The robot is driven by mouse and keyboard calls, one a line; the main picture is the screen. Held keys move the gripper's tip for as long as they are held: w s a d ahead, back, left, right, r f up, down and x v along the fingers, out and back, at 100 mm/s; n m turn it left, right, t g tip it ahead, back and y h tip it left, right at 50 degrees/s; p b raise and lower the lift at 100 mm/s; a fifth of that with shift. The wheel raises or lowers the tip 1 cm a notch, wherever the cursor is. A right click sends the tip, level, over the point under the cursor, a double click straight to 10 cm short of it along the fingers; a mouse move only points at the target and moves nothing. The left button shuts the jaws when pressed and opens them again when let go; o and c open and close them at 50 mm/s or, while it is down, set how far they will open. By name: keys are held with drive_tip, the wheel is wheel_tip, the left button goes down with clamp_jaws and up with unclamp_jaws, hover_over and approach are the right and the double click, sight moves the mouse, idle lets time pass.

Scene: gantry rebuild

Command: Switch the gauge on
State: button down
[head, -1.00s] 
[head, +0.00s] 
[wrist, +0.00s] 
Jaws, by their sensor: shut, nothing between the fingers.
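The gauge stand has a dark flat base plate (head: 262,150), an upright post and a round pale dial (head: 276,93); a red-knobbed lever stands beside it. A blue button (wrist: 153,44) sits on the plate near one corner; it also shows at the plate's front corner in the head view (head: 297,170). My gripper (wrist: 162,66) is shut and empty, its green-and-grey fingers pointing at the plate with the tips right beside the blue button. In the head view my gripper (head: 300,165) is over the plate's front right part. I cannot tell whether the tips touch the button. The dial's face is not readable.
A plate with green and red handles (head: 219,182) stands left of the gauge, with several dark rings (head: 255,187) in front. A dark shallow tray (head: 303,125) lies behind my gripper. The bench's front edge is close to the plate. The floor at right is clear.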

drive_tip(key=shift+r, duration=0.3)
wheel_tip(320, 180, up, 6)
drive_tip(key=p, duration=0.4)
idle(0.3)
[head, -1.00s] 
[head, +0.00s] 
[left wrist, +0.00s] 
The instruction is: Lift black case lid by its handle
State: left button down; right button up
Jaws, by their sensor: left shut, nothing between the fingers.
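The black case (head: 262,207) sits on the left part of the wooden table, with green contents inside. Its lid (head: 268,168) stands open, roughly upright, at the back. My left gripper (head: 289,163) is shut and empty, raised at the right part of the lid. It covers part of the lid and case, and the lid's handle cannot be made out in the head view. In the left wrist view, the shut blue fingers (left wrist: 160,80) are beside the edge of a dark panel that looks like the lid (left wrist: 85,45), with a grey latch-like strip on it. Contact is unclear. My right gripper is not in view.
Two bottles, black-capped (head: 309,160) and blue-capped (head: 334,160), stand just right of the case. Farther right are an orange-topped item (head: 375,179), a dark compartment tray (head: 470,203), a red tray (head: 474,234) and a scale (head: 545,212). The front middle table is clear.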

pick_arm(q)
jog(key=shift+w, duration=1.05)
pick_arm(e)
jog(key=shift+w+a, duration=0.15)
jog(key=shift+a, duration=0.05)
########################################
_The request_:
Copy each line of the records above that carries the word "State".

_The reply_:
State: button down
State: left button down; right button up

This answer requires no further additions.